Post # 1
I’m 5 months away, and I’m finding myself with no other choice but to be forceful, pushy and to the point of being intolerable in order to get help from anyone in my family. Nothing has been done for my wedding, and I mean, almost nothing besides booking the venues. I’ve been left to take care of every last detail on my own up until new and I’m completley overwhelmed. My fiancee’ works two jobs trying to help pay for everything and I’m a full-time student in the middle of an exam week currently, hence the aggravation I’m feeling momentarily.

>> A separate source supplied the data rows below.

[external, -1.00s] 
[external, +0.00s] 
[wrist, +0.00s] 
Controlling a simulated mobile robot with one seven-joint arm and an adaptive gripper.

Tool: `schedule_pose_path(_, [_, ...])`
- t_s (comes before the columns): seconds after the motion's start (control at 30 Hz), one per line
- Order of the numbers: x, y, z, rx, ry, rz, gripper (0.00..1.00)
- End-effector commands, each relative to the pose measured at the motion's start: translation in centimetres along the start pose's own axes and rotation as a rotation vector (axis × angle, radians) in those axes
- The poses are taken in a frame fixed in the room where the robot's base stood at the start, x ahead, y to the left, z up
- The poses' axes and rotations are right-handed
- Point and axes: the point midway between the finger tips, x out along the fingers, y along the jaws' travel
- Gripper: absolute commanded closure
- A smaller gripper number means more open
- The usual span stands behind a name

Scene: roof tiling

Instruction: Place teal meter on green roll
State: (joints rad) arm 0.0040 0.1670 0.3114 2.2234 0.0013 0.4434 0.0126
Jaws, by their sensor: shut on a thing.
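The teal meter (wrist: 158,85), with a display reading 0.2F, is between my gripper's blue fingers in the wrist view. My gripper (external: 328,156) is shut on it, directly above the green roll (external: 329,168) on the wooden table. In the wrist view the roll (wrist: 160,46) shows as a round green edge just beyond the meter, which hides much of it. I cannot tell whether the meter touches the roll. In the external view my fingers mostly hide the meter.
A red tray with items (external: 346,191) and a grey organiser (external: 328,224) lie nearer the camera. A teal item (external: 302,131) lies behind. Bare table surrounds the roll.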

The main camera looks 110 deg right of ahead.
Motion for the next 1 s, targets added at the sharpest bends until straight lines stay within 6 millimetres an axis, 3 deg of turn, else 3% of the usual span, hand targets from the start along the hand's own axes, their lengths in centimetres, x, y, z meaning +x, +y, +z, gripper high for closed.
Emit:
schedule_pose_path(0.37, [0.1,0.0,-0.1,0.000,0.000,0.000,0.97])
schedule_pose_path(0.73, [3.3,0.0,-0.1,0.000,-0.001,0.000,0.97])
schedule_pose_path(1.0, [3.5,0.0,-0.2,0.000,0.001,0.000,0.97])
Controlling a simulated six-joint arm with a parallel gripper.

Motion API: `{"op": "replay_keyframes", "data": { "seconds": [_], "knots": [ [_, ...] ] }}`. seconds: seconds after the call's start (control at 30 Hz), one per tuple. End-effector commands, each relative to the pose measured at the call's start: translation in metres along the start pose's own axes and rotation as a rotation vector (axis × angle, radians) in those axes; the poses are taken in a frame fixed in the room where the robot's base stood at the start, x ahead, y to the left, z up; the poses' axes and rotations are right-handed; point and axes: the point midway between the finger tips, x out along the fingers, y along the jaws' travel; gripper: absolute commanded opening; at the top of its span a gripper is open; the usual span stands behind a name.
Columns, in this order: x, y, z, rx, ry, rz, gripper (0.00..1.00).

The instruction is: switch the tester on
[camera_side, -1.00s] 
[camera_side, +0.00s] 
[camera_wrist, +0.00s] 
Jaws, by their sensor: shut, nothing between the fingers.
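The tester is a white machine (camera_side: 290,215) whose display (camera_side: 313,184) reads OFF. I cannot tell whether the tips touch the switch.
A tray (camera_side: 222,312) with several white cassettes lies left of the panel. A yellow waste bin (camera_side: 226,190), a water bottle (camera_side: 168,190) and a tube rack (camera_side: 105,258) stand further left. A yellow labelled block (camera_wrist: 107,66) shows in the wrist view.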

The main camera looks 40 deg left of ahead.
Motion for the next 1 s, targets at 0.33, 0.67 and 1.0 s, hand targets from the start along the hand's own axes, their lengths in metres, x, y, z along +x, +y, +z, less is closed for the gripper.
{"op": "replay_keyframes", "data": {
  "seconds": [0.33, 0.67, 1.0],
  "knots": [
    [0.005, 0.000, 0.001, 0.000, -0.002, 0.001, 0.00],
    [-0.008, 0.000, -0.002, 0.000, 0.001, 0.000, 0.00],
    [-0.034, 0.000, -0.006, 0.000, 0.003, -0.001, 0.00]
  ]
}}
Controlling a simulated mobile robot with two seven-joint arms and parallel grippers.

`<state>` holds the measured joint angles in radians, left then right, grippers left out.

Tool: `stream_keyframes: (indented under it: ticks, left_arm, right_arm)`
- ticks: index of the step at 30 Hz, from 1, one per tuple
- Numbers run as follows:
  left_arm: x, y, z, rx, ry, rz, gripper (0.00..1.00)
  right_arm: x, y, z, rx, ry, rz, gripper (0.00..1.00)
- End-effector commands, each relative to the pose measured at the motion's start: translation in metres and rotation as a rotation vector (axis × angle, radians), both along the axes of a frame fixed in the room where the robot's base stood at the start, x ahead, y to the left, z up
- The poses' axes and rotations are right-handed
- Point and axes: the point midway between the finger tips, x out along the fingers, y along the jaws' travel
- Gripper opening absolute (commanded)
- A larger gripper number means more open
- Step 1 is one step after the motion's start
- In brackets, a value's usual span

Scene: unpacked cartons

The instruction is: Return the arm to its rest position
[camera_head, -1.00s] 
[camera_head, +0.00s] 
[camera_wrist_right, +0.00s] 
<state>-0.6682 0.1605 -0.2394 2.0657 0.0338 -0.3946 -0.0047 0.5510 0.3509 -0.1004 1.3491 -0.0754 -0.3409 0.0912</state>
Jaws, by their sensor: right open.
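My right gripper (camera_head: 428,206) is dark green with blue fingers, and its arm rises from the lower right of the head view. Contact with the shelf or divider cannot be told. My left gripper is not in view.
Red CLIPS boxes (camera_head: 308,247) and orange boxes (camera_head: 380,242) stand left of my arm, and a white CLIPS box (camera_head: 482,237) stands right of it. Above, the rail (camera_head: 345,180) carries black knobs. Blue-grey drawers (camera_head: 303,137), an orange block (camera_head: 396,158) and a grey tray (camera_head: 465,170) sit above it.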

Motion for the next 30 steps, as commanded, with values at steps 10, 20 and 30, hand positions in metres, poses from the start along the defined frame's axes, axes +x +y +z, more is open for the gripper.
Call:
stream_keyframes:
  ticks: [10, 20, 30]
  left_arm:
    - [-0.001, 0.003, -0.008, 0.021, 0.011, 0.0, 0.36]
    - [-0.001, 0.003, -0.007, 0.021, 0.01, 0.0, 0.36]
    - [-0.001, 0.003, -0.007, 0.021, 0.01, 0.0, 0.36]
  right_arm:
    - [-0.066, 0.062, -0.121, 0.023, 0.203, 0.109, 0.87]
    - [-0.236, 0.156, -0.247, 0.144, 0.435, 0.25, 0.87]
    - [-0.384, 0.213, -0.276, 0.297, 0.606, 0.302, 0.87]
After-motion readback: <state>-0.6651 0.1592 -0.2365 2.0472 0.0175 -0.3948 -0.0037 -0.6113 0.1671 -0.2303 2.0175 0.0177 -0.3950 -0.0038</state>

My parents have told me 100 times that they feel like the wedding is too far away to be worrying about anything. They ignore my texts and emails completley. For example my stepfather works littlerlly 100 feet away from a stationer’s store and I texted him to stop by and ask about renting their tape gun, and he doesn’t respond. I was drowning in homework and asked him to call a few hotels near the wedding to see about blocking some rooms (my guests are already wanting to buy their plane tickets and reserve rooms). he didn’t respond to that either. I’ve called and emailed and texted both my parents to help me with various small tasks and they completley ignore me, so I end up doing them myself and then more wedding tasks pile up. I finally got my mom on the phone today and all I could do was yell about how I’m having guests callign me and badgering me about what to do where to go and they havne’t helped me figure out the logistics whatsoever. I feel like a wretched person, but this is what i’ve resorted to.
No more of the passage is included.